Assemblyman Tony Strickland (R-Thousand Oaks), who independently sued Davis to reveal the power contracts, said the public would not have been able to weigh such trade-offs if the governor had continued the secrecy.

Davis relented Tuesday, a day before a San Diego Superior Court judge was to hear the public records challenge.

Some complained the administration is still withholding key information. Attorneys for the news organizations who sued the administration will return to court later this month to argue for release of the redacted material.

The released contracts blacked out the indexes used to set natural gas prices, the amount of natural gas needed to fire specific generators and which pipelines are being used to ship the gas. That’s important because gas shipped into Southern California is more costly than gas shipped into Northern California.

Additionally, the state is withholding information on whether the state or the generators should pay when there are breakdowns or congestion on the transmission system, resulting in a failure to deliver power.

Documents’ Release Doesn’t Stop Dispute

Experts said transmission-related provisions can be crucial to such contracts final costs.
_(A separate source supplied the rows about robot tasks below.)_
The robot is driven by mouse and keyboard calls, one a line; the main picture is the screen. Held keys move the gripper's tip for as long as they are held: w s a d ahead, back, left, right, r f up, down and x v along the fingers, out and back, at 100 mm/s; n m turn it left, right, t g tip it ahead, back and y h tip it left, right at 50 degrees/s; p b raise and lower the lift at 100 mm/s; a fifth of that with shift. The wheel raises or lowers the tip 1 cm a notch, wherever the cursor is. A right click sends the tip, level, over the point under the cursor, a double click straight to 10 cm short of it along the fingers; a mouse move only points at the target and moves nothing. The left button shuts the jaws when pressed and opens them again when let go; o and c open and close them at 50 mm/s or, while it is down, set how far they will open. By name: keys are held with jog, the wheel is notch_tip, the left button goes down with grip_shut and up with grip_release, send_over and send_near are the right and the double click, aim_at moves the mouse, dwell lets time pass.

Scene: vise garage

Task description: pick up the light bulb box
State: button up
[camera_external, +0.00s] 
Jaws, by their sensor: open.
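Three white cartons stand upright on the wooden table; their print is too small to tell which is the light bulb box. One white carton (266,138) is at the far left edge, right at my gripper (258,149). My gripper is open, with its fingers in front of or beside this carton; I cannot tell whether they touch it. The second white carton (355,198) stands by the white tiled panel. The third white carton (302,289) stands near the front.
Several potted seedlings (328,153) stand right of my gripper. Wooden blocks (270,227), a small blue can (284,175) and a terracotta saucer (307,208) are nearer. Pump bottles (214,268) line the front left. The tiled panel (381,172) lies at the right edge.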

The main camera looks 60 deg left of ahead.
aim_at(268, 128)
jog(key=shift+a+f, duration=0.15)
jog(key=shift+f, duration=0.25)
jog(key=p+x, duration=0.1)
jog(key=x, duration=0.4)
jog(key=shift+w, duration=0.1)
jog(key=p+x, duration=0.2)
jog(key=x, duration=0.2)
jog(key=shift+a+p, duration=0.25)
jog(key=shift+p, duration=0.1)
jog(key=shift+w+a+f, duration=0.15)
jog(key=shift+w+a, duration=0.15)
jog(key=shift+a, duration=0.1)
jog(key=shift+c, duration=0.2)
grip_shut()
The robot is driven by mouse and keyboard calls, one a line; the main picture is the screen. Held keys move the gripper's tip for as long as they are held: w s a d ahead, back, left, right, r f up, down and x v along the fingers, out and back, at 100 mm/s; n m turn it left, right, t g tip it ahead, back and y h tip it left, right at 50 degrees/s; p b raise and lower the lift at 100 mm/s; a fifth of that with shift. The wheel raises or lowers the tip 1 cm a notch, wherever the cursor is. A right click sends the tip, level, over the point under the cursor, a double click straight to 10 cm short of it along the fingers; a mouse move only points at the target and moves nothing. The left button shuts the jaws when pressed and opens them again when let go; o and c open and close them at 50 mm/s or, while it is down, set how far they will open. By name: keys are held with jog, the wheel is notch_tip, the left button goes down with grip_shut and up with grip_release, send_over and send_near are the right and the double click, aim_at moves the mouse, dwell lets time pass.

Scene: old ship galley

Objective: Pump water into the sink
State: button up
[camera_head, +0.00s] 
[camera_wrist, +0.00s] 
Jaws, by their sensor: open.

In arguing for continuing confidentiality, Davis maintained that the disclosure of detailed contract information would undercut the state’s negotiators by tipping off competing generators. On Friday, however, some critics attributed to the move to politics.

“If they were great contracts, they would have been released months ago,” said Navarro of UC Irvine.

But Davis’ defenders, including Assemblyman Roderick Wright (D-Los Angeles), chairman of the Utilities and Commerce Committee, said the contracts accomplished exactly what they were intended to do: stabilize the price and supply of electricity.

“If all of a sudden you dump all these contracts, and all this power went back into the spot market, guess what? We’d be in the same damn position we were in last year.”